I am informed that the Biblical Repertory of Princeton has

come out with the most shew of argument, by far, of any

thing that has appeared in defence of slavery. I have not

seen it. But am glad they have published as they have

probably said all that can be said on that side of the

question. This is in point. It is the great question to be settled

first. Now Weld has been over the subject so much that he

can probably answer it more readily than any other man.

If he comes here I hope you will insist upont [sic] his sitting down

& giving the subject a thorough investigation. If he wont do it

some of us at Oberlin must get, if possible, time to do it &

do it thoroughly. Yours in the best of bonds.

C. G. Finney


[The following sections are written along the left hand margin of page 3]

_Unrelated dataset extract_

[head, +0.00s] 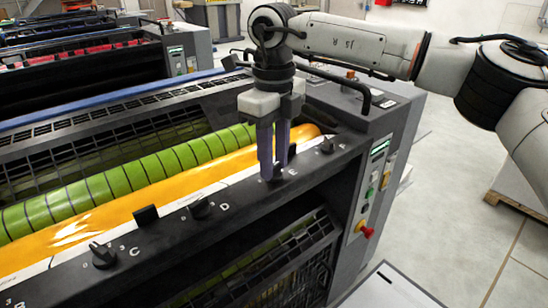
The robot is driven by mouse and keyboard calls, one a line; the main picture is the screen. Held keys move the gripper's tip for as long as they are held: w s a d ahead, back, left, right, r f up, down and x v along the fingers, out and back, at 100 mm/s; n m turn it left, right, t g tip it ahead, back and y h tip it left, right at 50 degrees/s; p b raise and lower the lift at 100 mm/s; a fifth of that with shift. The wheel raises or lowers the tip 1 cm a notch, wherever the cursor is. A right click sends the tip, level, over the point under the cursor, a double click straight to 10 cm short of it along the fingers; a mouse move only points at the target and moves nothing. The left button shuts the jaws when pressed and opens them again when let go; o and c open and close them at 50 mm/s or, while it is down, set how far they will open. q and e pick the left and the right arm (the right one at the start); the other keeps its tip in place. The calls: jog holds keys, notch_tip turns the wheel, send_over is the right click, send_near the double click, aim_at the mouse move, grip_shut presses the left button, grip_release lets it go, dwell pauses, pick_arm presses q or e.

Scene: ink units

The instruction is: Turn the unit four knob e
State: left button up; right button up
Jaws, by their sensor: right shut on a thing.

I beg of you not to imagine as you intimated the other day that the difference between us is analogous to the difference / between the tetotal & ardent spirit pledge in temperance. There the question & principle is one, over alcohol / Here the questions and principles are 2. Slavery & prejudice.


[The following section has been erased by Finney]

I have referred to br Lewis & expressed my opinion of him merely because I feared that you have greater confidence in / his judgment than in your own. That therefore you may be led to act rather in defference to his judgment than from / your own independant convictions of duty. Had I time I should like to tell you all my heart upon the subject of this letter as / I feel as if immense interests were at stake.